GraceFull, by Doreena Williamson — When Hope befriends a girl at church who is a refugee from Syria, she’s left with some big questions. This picture book explores these questions with tenderness and grace.
The Dreamkeeper Saga, by Kathryn Butler — A fabulous new fantasy trilogy! Our girls loved this series.
Crossing Bok Chitto, by Tim Tingle — A gorgeous historical story about how the Chocktaw people helped slaves to freedom. This one makes me cry every time.
My Breakfast With Jesus, by Tina Cho — This picture book takes readers to breakfast tables all around the world and considers how Christians all over the globe welcome the day.

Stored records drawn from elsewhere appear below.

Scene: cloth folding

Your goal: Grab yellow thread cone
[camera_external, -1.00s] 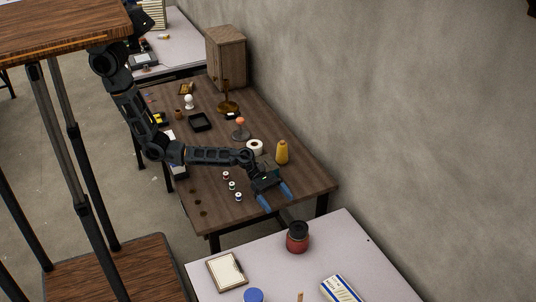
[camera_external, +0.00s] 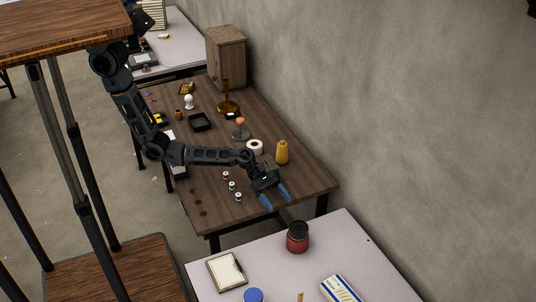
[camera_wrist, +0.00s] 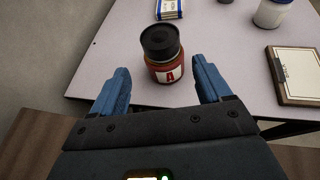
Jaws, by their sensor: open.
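The yellow thread cone (camera_external: 282,152) stands upright on the brown wooden table (camera_external: 300,185), near its wall side. My gripper (camera_external: 276,199) is over the near end of that table with its two blue fingers apart and nothing between them. The cone is beyond my gripper, apart from it. In the wrist view my gripper (camera_wrist: 158,88) points at the pale table and the cone does not show.
A red jar with a black lid (camera_external: 297,237) stands on the pale table (camera_external: 230,250); it also shows ahead of the fingers in the wrist view (camera_wrist: 166,68). A white roll (camera_external: 255,147) is left of the cone. Several small spools (camera_external: 232,186) lie left of my gripper.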

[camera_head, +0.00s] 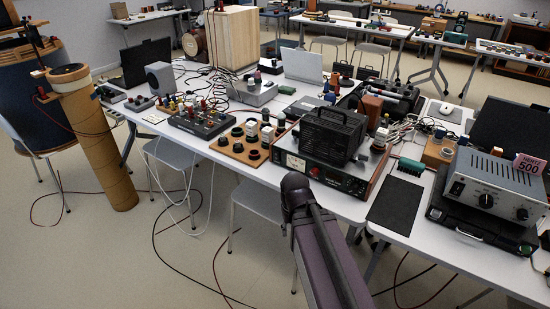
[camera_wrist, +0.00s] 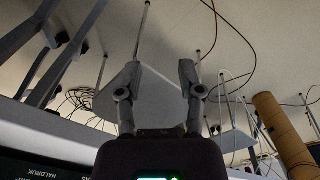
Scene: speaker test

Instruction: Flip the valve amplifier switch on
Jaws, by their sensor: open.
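In the head view, a wood-sided unit (camera_head: 325,176) with a dial and knobs on its front stands at the near edge of the white table. A black caged box (camera_head: 322,134) with a top handle sits on it. This looks like the valve amplifier, but I cannot be sure. Its switch is too small to tell. My gripper (camera_wrist: 158,70) shows in the wrist view with its two fingers apart and nothing between them. It points towards the floor and a chair beneath the table. In the head view my arm reaches towards the unit's front and my gripper cannot be made out.
A knobbed wooden board (camera_head: 246,147) and a black panel of knobs (camera_head: 202,120) lie left of the unit. A dark flat slab (camera_head: 397,205) and a grey two-knob box (camera_head: 492,185) are to its right. A cardboard tube (camera_head: 100,145) stands at left. Cables cross the floor.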

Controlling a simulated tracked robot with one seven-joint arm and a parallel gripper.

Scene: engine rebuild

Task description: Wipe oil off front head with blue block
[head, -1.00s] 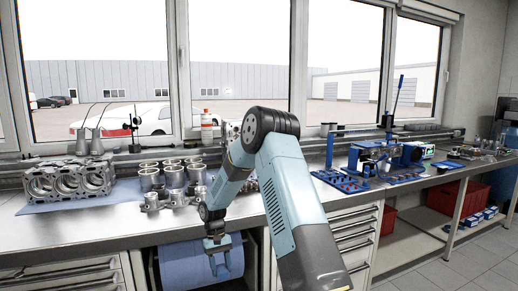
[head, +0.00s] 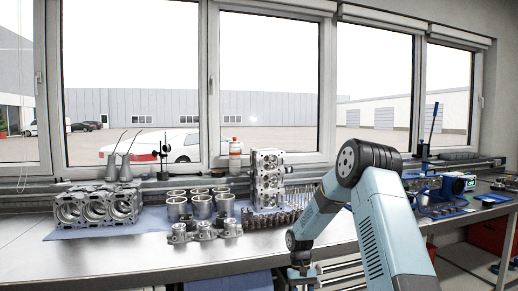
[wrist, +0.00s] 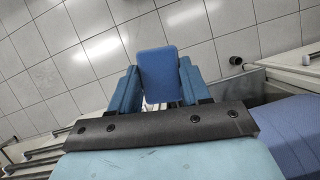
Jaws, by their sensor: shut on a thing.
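My gripper (wrist: 158,92) is shut on a blue block (wrist: 160,68), which sits between its two blue fingers in the wrist view, above the floor. In the head view my gripper (head: 302,277) is at the bottom edge, in front of the bench, its fingertips cut off. A metal engine head (head: 268,182) stands upright on the bench, behind and left of my arm. Another metal casting (head: 96,207) with large round bores lies at the left on a blue mat. I cannot tell which is the front head, and no oil can be made out.
Several metal cylinders (head: 202,207) and smaller parts stand mid-bench. A blue roll (wrist: 297,128) is right of my gripper in the wrist view. A spray bottle (head: 235,156) stands by the window. The bench front (head: 120,268) is clear.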

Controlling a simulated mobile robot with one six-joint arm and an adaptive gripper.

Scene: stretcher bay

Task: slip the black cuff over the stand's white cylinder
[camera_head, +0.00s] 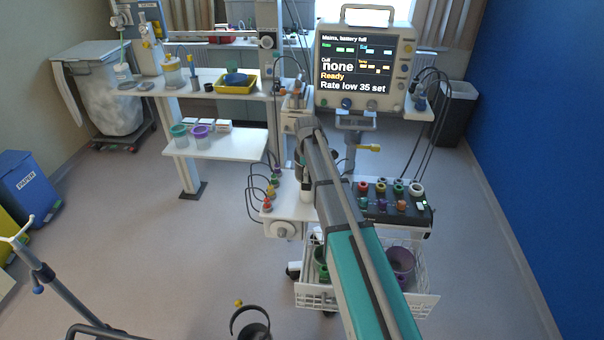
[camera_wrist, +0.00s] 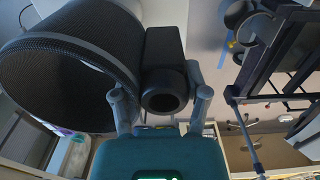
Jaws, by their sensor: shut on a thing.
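The black cuff (camera_wrist: 100,38) is a large ring with a ribbed or mesh-like lining, filling the upper left of the wrist view. A black block with a round opening joins its side. My gripper (camera_wrist: 164,98) is shut on this block, one grey finger at each side. In the head view the gripper cannot be made out. A black ring-shaped thing shows at the bottom edge there, and I cannot tell whether it is the cuff. The monitor stand carries a round white part (camera_head: 282,229) that looks like the white cylinder. The cuff is not seen around it.
The monitor (camera_head: 365,65) reads "Cuff none". Cables hang at both sides of the stand. A white wire basket (camera_head: 420,303) sits low on it. A shelf (camera_head: 215,146) with cups stands left. A pole with hooks (camera_head: 45,272) is lower left. The floor between is mostly clear.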

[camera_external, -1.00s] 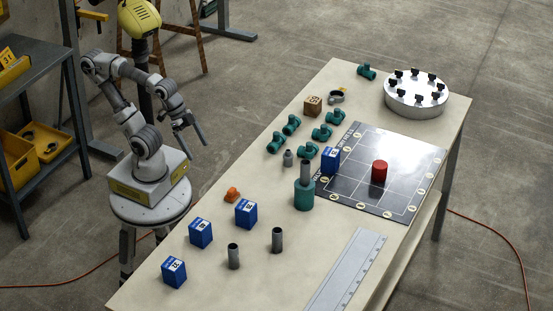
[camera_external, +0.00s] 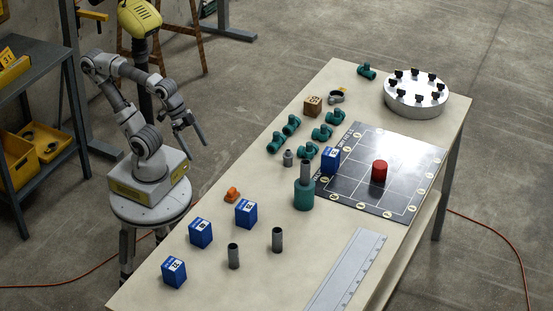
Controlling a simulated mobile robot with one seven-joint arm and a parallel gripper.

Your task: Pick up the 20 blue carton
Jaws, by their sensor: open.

Count Yourself Calm, by Eliza Huie — Oh so good and practical, this one. This book teaches kids to calm themselves down when they’re upset, one breath at a time. Written from a Christian perspective.
Sophie and the Heidelberg Cat, by Andrew Wilson — When Sophie sins against her sister, she doesn’t know what to do to make things right. But then she meets the Heidelberg Cat, who walks her through the doctrines of grace.
Beneath the Swirling Sky, by Carolyn Leiloglou — Full disclosure: I haven’t read this one yet. Full, full disclosure: Carolyn Leiloglou is a friend of mine, so I am pre-disposed to like this book. But! I think you will too, so I wanted to put this middle-grade adventure on your radar well before its September release.
Also worth mentioning: you can find many, many more books listed in Wild Things and Castles in the Sky, that book about books I co-edited with Leslie Bustard and her delightful daughter Carey. If your bookshelves need refreshing, it’s a great place to start!
Thank you all so much for reading! Your willingness to read along with me is such a blessing. I’m so grateful for you all, and I’ll see you in January!
Disclosure: I did receive copies of some of these books for review, but I was not obligated to review them or compensated for my reviews in any way. I share them with you because I love them, not because I was paid to do so.